Former
FEC Chair Bradley Smith Announces
Return To Capital Law School Faculty This Fall
COLUMBUS,
Ohio, Thursday, June 16, 2005–Bradley
A. Smith, former chairman of the Federal Election Commission,
has announced he will return to the faculty at Capital University Law
School following his resignation from the commission at the end of his
term.
Smith announced his intention to resign in a letter to President Bush
on June 13. His resignation will be effective Aug. 21, and he will return
to Columbus in time for fall classes. Smith has been on leave from the
Law School since being nominated to the commission by President Clinton
on Feb. 9, 2000, and confirmed by the Senate on May 24 of that year for
a term that expired on April 30, 2005. He served as chairman in 2004.
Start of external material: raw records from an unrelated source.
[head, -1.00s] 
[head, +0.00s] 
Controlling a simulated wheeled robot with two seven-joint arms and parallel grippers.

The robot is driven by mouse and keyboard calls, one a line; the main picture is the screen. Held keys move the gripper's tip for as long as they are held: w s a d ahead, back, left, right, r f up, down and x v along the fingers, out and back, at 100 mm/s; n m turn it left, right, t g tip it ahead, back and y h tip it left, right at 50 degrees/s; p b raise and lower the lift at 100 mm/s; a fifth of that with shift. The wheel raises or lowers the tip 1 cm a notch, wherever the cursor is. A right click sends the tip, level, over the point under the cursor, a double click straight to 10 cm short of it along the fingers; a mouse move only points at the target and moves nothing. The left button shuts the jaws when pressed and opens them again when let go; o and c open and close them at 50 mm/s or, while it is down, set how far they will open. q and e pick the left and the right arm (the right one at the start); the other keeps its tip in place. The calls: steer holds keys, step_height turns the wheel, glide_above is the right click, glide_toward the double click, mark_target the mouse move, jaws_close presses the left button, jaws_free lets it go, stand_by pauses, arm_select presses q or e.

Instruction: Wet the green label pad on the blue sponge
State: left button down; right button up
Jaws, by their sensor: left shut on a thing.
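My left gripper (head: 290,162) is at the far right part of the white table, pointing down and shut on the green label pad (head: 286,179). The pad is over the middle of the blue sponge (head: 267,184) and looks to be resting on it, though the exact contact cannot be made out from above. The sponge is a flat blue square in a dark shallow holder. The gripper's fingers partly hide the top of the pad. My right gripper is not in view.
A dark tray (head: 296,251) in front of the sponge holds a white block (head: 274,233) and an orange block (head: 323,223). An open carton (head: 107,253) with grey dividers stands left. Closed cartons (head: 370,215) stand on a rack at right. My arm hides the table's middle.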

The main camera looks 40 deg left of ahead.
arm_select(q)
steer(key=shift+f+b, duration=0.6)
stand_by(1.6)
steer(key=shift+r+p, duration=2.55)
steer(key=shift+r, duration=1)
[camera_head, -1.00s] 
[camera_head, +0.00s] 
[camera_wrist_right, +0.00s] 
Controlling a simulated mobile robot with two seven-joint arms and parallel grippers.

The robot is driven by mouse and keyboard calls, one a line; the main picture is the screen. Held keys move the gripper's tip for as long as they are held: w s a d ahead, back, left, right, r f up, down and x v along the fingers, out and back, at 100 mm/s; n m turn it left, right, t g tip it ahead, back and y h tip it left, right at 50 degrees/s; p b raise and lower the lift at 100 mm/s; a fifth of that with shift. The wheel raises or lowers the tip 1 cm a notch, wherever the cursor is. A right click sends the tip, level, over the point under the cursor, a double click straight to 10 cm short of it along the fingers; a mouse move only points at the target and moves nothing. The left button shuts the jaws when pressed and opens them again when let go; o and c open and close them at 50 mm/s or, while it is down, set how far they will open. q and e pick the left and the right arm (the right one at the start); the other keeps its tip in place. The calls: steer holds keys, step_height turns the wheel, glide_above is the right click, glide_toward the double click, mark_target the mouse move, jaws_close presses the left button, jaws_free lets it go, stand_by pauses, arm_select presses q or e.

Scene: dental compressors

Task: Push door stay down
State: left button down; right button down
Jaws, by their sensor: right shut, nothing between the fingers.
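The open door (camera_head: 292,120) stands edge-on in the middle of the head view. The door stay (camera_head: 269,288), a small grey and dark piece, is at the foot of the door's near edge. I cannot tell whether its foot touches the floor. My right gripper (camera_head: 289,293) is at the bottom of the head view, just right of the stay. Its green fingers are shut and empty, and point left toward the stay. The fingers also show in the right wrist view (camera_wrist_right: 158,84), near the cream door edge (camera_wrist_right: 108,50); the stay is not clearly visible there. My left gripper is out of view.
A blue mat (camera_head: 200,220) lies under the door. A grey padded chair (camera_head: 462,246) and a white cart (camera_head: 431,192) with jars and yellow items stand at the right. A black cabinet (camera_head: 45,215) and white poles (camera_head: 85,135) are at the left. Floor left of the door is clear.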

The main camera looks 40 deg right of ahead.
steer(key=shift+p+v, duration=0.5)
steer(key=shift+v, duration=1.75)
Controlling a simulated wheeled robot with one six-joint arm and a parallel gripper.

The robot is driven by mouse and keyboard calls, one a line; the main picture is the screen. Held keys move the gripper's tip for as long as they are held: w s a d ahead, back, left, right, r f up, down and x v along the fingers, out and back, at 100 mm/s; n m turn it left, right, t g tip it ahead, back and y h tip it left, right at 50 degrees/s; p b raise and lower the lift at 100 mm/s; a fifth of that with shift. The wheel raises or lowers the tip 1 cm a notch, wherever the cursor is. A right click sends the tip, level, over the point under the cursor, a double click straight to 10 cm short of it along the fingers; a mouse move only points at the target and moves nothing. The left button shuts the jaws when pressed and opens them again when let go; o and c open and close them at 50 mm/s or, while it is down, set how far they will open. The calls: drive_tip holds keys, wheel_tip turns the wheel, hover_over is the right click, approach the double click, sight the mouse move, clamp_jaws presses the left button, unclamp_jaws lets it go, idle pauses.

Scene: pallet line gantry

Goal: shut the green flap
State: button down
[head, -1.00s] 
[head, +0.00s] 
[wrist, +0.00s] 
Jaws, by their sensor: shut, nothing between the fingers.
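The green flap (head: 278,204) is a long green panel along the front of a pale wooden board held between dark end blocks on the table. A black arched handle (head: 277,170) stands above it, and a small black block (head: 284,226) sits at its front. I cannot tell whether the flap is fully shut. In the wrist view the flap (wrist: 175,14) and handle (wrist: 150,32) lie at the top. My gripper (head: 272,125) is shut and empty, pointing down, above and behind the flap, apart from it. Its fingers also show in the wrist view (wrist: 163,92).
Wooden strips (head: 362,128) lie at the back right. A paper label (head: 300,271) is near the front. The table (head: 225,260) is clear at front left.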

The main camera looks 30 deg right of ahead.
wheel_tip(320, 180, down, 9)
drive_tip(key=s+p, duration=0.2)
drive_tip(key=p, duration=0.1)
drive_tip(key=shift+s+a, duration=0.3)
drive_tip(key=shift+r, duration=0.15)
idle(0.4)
By law, members of the Federal Election Commission nominated after 1997
may serve one six-year term, with the terms of two Commissioners expiring
every two years, and may continue to serve after the expiration of their
terms until a replacement is appointed.
Reflecting on his tenure at the FEC, Smith emphasized the important strides
the commission made in recent years, particularly in its efforts to enforce
the Federal Election Campaign Act. Specifically, he noted such accomplishments
as speeding the enforcement process, improving due process for people
and groups being investigated and obtaining meaningful civil penalties
when violations of the law occur.
Smith, however, also expressed concern about the effect of heavy regulation
on grassroots political activity, noting that the commission’s regulations
are some 400 pages long. As examples, he cited cases of fines being levied
against husbands for contributing too much to wives, and citizens being
investigated for homemade yard signs.
“Professor Smith ably served the FEC with distinction and honor
during a period of unprecedented transition in how our nation’s
campaigns are waged and financed,” said U.S. Rep. Deborah Pryce,
a graduate of Capital Law School. “Through it all, Professor Smith
remained an independent freethinker and will be remembered historically
for ferociously protecting our nation’s most fundamentally important
right to political free speech.”
Of his decision to return to Capital, Smith said, “I’m pleased
with the progress we made during my tenure at the FEC. It has been an
honor to serve the government in this capacity, but I always have intended
to return to academia at the end of my term. Capital has been very supportive
of my work in this field. I love teaching, and I am looking forward to
returning to it.”
“Bradley Smith’s return to the Law School faculty allows
our students the opportunity to learn from one of the nation’s leading
experts in election law,” said Law School Dean Jack Guttenberg.
“We are delighted to welcome back a scholar and a teacher of this
caliber.”
The student body named Smith Professor of the Year in 1999-2000. He also
was recognized by the Student Bar Association for his work to improve
student and faculty relations.
Smith is the author of “Unfree Speech: The Folly of Campaign Finance
Reform,” published by Princeton University Press in 2001 and the
Yale Law Journal article, “Faulty Assumptions and Undemocratic Consequences
of Campaign Finance Reform,” for which he won the Theodore Simson
Prize for Outstanding Faculty Scholarship in 1996.
Smith has been published in the Wall Street Journal, USA Today, Chicago
Tribune, National Review and others. He has appeared on “Hardball,”
“The NewsHour with Jim Lehrer,” Fox News Channel, Fox News
Channel’s “Special Report” and “The O’Reilly
Factor,” CNBC’s “Closing Bell,” ABC News, C-SPAN’s
“Washington Journal,” and other political and news shows.
Harvard Law School honored Smith with the Traphagen Distinguished Alumnus
award in 2000. He also is the recipient of the 2000 Lives, Fortunes and
Sacred Honor Award from the Mackinac Center for Public Policy, and received
an honorary degree from Augustana College in 2004.
Smith sits on the advisory board to the American Bar Association’s
Standing Committee on Election Law; the Election Law Journal’s editorial
board; and the board of advisers for the Harvard Journal of Law and Public
Policy.
At Capital, Smith will teach administrative law, jurisprudence and election
law and continue writing in those areas.